The Aeronauts Review
Ignoring the advice of experts, a British man takes on a challenge that will cause him enormous harm and risk his own life, simply to break a world record that's held by the French. The Aeronauts, the second film this year from Wild Rose director Tom Harper, is nothing if not an oversized Brexit metaphor; a major meterological discovery is reimagined as a byproduct of one man's poor, borderline suicidal decisions, and the mistakes he makes along the way seized upon as a guide on what not to do for future generations of scientists.
Very loosely based on scientist James Glaisher's own expedition to 38,000ft, The Aeronauts is at its best when it overlooks the historical context and prioritises pure disaster movie thrills. Harper is caught between two stools, often falling back on prestige drama trappings in the mould of Eddie Redmayne and Felicity Jones' previous screen collaboration (The Theory of Everything), even though his film only provokes a response when it commits to being Gravity in a hot air balloon. If it fully committed to being a pulpy disaster movie, it's likely The Aeronauts would soar to greater heights than it does here.
Amelia Wren (Jones) and scientist James Glaisher (Redmayne) are setting off to the skies above London, hoping to break the height record of 23,000ft set by the French, and make new discoveries as they reach further heights. Of course, the expedition doesn't go to plan, quickly turning into a fight for survival - one that brings back particularly painful memories for Amelia, as her previous husband died after a similarly disastrous balloon accident some years earlier.
The biggest change from the true story is transforming Glaisher's own ballooning partner, Henry Coxwell, into an entirely fictitious female character. This follows the recent trend of having female characters in blockbuster films shown pursuing careers in STEM (science, technology, engineering and maths) to encourage young women to take up roles in these sectors - a worthwhile cause that is nonetheless a cynical and increasingly apparent Hollywood trait. The film doesn't benefit from the gender switch of Glaisher's ballooning partner, and is arguably clumsy even in this regard, what with her motivation to rescue the mission being the memories of her own husband, who took his own life on a similar ballooning mission a few years prior. It's not the best advertisement to get young women involved in science and engineering on their own merits: a female character's strength being owed entirely to her memories of a male romantic partner.
But as stated above, this film is at its best when it's airbound, and stops its preoccupations with the scientific battles and personal struggles happening on the ground.

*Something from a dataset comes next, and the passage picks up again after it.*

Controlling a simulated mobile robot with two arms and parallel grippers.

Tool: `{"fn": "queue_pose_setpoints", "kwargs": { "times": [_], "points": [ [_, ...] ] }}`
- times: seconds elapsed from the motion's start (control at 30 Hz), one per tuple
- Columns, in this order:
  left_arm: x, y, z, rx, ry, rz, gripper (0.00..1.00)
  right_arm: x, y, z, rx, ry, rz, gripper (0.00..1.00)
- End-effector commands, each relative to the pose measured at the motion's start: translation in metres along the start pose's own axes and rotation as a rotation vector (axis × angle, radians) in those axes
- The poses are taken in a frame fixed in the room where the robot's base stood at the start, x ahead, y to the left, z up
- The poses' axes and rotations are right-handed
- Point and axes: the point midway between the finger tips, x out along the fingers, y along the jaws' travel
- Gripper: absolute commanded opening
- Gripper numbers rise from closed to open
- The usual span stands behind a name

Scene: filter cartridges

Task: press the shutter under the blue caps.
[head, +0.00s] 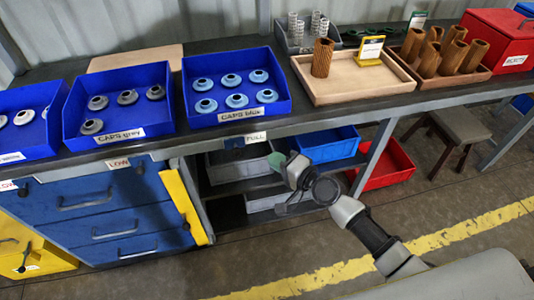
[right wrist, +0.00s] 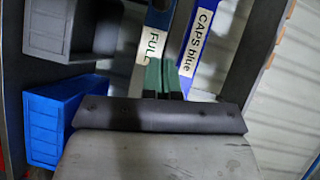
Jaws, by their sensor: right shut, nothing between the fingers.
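The blue bin labelled "CAPS blue" (head: 237,88) holds several light-blue caps (head: 231,80) on the bench. Below it on the bench's front edge is the shutter (head: 234,143), a small blue piece beside a white "FULL" label (head: 256,137). The "FULL" label also shows in the right wrist view (right wrist: 152,46), beside the "CAPS blue" label (right wrist: 196,42). My right gripper (head: 275,160) is in front of the bench, a little below and right of the "FULL" label. Its green fingers (right wrist: 162,78) are together and empty, pointing toward the label; contact cannot be told. My left gripper is out of view.
Right is a wooden tray (head: 350,85) with a brown cartridge (head: 322,57). Under the bench are a blue bin (head: 328,147), a red bin (head: 388,160) and grey bins. A stool (head: 456,125) stands right.

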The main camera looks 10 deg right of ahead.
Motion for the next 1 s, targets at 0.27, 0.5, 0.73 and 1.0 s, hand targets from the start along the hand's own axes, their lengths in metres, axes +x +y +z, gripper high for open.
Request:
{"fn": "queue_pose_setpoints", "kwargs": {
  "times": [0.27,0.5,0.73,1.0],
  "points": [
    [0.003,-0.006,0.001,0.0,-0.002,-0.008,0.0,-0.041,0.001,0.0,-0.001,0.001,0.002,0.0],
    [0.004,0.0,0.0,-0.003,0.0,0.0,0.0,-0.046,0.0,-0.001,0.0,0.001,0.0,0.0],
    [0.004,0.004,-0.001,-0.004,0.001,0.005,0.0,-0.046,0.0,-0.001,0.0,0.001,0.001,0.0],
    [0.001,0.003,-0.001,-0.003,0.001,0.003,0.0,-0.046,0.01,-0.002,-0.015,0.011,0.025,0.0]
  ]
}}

When up in the air, the dynamic between Jones and Redmayne feels very deliberately designed to channel that between Sandra Bullock and George Clooney in Alfonso Cuarón's taut space thriller, and it benefits from this simplicity of characterisation. It might not have the 3D visual grandeur of Gravity, but this is still a film designed to immerse you in its disaster movie spectacle - and making the tropes as easily digestible as possible is part of the experience. Again, once in the air, this helps The Aeronauts cut to the chase, but means the film stalls every time we're flashing back to the story behind the balloon journey, as you can't build a rewarding drama around characters designed very specifically to be blockbuster archetypes.